A short while later, I was talking to someone in the community, and mentioned what had just happened.


“Don’t worry about it, Rabbi,” he told me. “I’m sending you $500 right now. That should cover it.”


“Amply!” I replied. “I don’t think it’ll even be that much!”


“It’s fine,” he said. “I’m sure it’ll be put to good use.”


We had to drive to New York for Shabbos, so we all piled in our new-to-us van. Just as we crossed the bridge, the brakes failed. With careful driving and maneuvering, we managed to reach our destination safely before Shabbos.


I placed the car and its problems aside for Shabbos. Right after Shabbos, my phone lit up with a text from another friend in Ithaca. I just sent you a donation. I’m sure you’ll find a use for it.

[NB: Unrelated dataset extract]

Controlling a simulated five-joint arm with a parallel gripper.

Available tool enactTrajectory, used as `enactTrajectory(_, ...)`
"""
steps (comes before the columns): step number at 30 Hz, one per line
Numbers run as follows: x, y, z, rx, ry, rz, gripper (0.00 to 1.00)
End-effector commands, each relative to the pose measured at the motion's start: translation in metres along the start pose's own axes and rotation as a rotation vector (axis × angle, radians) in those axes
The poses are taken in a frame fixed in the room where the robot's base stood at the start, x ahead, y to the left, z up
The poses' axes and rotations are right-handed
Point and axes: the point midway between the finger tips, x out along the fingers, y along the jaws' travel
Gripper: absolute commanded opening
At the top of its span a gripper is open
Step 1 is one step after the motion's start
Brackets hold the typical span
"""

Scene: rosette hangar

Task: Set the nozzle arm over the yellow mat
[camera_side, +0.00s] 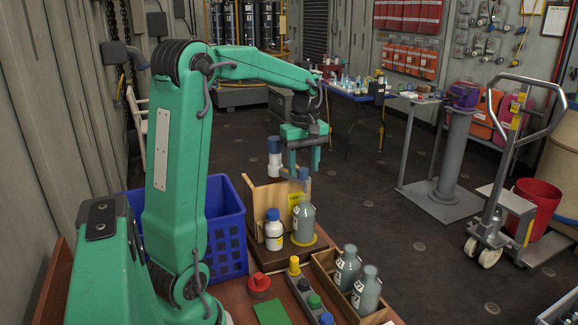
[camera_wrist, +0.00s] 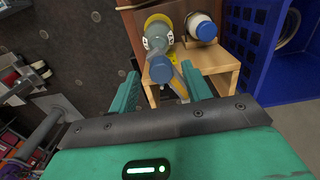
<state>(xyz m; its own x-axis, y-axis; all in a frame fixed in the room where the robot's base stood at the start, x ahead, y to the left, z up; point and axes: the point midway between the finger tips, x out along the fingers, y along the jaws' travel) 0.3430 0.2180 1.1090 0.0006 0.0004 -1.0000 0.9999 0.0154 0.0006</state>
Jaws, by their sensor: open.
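What looks like the nozzle arm is a short grey bar (camera_side: 290,175) just above the bottle, near a blue-topped white and grey cylinder (camera_side: 274,160). My gripper (camera_side: 304,170) is open, pointing down at the bar's height above the bottle. In the wrist view, a blue round top (camera_wrist: 162,69) shows between the spread fingers of my gripper (camera_wrist: 160,88), with clear space on both sides. Contact with the nozzle arm cannot be told.
A white bottle (camera_side: 273,232) with a blue cap stands beside the grey bottle, before a wooden panel (camera_side: 264,196). A blue crate (camera_side: 226,225) is to the left. A wooden box (camera_side: 326,270) with two grey bottles and a row of coloured knobs (camera_side: 294,265) stand in front.

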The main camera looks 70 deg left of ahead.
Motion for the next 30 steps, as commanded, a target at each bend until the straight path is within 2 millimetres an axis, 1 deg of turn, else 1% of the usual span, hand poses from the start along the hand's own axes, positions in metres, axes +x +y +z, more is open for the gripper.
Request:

When I brought the van to the mechanic the next day, he viewed the damage and gave me a quote - the exact amount I’d received from my two “random” benefactors.

—---------------

 

Charlie’s* whole family came to celebrate his graduation. Charlie had become quite a regular in our Chabad house, and he was excited to introduce us. 


“Do you want to mark this special occasion by putting on tefillin?” I asked Charlie.


“Sure!” Charlie said, rolling up his sleeve.


I offered Charlie’s father and brothers in turn. Although they were a bit hesitant, Charlie’s example encouraged them to follow. It was their first time wearing tefillin. I explained I’d received that pair from my cousin, who asked me to use them to help people put on tefillin in honor of his father, my uncle, who’d recently passed.


I then turned to Charlie’s grandfather, and offered him a chance to put on tefillin.


“No thanks,” he grunted.


“Come on!” I pressed lightly. “When was the last time you put on tefillin?”


“It was with a rabbi named Velvy Finkelstein,” he answered.


My jaw dropped. “That’s the uncle I was just talking about!”


Charlie’s grandfather clearly didn’t believe me, but was shocked enough that he agreed to put them on.


“Your uncle was a very special man who helped me a lot,” he shared, emotionally. “I’m so happy I got to do something for him in return.”